### Exercise brief:
Reproduce the entries shown below only from the line with "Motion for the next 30" down to the line with "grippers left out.", keeping both end lines and copying each one exactly.

-- START The records --

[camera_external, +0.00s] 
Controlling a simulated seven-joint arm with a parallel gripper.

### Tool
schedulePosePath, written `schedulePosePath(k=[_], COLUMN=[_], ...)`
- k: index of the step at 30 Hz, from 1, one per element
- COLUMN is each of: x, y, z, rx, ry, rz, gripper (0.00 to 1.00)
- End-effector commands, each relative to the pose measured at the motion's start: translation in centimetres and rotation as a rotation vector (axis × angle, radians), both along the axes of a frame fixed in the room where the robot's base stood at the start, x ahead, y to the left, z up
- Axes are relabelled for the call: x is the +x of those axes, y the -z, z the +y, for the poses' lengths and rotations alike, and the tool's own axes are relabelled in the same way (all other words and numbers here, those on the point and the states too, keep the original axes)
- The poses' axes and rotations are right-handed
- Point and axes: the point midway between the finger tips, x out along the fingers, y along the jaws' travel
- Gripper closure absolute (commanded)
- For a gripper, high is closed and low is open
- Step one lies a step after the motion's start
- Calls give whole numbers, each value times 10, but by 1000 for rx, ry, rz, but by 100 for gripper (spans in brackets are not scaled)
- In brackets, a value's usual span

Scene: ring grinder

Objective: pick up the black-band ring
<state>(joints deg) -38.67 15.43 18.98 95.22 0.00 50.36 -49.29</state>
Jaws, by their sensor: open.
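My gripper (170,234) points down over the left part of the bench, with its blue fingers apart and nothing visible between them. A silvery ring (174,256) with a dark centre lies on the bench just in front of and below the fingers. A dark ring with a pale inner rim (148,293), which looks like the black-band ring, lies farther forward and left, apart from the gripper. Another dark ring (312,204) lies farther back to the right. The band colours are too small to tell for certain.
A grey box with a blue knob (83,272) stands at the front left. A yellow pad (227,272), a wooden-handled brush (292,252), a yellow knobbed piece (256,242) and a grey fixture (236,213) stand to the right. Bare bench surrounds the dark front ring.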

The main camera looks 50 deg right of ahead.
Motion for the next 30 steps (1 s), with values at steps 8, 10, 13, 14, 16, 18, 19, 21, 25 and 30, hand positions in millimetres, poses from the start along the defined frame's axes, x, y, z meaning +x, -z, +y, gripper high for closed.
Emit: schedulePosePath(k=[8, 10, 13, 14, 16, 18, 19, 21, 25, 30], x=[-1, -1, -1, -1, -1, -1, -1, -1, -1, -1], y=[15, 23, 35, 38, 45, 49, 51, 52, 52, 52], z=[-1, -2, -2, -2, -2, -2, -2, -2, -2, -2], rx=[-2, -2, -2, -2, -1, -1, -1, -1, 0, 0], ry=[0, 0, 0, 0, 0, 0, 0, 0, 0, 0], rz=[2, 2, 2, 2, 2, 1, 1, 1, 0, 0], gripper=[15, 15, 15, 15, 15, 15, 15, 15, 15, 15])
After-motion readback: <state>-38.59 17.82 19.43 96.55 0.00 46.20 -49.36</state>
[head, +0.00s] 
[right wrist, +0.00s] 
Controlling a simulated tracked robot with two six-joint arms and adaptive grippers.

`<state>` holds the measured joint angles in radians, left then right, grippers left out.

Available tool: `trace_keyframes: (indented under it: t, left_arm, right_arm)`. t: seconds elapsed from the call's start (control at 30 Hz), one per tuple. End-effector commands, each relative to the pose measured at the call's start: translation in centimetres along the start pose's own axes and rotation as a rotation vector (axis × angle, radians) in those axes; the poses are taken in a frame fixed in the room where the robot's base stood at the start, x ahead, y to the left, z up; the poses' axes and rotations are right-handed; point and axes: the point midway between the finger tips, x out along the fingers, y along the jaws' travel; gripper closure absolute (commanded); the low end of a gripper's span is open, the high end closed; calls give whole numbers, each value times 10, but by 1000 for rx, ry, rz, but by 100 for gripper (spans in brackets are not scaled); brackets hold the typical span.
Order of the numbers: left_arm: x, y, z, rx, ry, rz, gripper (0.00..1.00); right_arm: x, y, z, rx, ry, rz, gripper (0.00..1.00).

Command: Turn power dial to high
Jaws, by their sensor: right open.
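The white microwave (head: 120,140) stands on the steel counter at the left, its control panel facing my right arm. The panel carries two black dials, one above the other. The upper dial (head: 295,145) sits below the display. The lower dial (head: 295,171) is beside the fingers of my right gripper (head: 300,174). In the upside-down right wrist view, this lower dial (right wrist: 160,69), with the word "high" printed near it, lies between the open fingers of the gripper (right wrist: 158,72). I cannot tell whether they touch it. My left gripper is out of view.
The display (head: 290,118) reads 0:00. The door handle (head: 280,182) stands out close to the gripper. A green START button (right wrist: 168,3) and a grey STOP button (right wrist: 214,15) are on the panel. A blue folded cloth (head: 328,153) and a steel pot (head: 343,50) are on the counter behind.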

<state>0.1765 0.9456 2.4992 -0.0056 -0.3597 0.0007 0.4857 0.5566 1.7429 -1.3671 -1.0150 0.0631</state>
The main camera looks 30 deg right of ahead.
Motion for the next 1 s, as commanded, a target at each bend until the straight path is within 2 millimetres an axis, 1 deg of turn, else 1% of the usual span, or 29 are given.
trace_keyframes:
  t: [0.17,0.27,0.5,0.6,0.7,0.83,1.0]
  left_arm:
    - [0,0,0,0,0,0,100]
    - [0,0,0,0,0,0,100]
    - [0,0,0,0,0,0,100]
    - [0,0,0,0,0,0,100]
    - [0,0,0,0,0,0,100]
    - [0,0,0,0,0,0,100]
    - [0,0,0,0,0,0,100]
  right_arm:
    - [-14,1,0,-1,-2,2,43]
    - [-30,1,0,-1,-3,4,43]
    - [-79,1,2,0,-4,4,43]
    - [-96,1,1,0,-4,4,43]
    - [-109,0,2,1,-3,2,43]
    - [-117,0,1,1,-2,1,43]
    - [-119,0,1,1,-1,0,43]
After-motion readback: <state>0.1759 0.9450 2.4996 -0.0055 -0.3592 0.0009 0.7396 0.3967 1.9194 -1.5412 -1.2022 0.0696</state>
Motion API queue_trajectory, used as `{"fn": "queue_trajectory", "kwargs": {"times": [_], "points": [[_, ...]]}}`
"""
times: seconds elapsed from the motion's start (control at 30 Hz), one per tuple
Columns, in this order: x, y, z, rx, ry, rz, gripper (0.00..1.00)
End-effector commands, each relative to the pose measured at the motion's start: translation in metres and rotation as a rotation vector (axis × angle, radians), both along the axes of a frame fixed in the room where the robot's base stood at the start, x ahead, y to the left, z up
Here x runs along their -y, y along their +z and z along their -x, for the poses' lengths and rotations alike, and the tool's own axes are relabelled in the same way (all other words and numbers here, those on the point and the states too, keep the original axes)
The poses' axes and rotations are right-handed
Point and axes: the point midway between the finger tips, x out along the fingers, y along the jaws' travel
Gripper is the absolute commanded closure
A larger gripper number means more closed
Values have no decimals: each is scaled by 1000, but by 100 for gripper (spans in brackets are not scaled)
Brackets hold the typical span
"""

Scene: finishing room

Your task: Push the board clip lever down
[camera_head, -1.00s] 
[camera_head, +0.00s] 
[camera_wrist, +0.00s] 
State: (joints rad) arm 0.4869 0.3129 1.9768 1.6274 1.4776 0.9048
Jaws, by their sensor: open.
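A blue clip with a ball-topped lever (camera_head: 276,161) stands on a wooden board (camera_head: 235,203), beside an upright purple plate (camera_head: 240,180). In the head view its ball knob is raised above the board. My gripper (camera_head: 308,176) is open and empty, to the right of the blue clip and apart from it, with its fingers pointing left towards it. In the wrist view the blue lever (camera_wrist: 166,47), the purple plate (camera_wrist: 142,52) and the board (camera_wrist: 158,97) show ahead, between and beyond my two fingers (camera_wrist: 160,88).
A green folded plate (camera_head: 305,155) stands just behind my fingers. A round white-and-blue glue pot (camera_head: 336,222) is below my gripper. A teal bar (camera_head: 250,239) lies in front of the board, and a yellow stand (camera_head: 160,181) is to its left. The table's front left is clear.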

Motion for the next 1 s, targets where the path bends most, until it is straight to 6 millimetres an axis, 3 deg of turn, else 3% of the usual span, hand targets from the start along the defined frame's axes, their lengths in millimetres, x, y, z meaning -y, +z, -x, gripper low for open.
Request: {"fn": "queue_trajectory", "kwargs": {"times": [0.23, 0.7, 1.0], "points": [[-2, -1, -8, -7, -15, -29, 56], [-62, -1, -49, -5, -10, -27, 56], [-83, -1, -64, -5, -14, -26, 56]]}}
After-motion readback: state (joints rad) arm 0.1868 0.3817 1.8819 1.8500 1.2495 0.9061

-- END The records --

### Answer for this exercise:
Motion for the next 30 steps (1 s), with values at steps 8, 10, 13, 14, 16, 18, 19, 21, 25 and 30, hand positions in millimetres, poses from the start along the defined frame's axes, x, y, z meaning +x, -z, +y, gripper high for closed.
Emit: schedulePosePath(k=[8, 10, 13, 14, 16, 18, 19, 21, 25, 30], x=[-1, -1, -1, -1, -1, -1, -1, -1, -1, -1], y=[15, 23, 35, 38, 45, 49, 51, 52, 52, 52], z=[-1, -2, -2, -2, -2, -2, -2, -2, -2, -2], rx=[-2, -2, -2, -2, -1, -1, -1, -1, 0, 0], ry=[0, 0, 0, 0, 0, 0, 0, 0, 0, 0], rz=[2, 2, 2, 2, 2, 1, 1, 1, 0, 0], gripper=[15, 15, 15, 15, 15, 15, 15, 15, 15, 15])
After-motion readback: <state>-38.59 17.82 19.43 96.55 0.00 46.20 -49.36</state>
[head, +0.00s] 
[right wrist, +0.00s] 
Controlling a simulated tracked robot with two six-joint arms and adaptive grippers.

`<state>` holds the measured joint angles in radians, left then right, grippers left out.

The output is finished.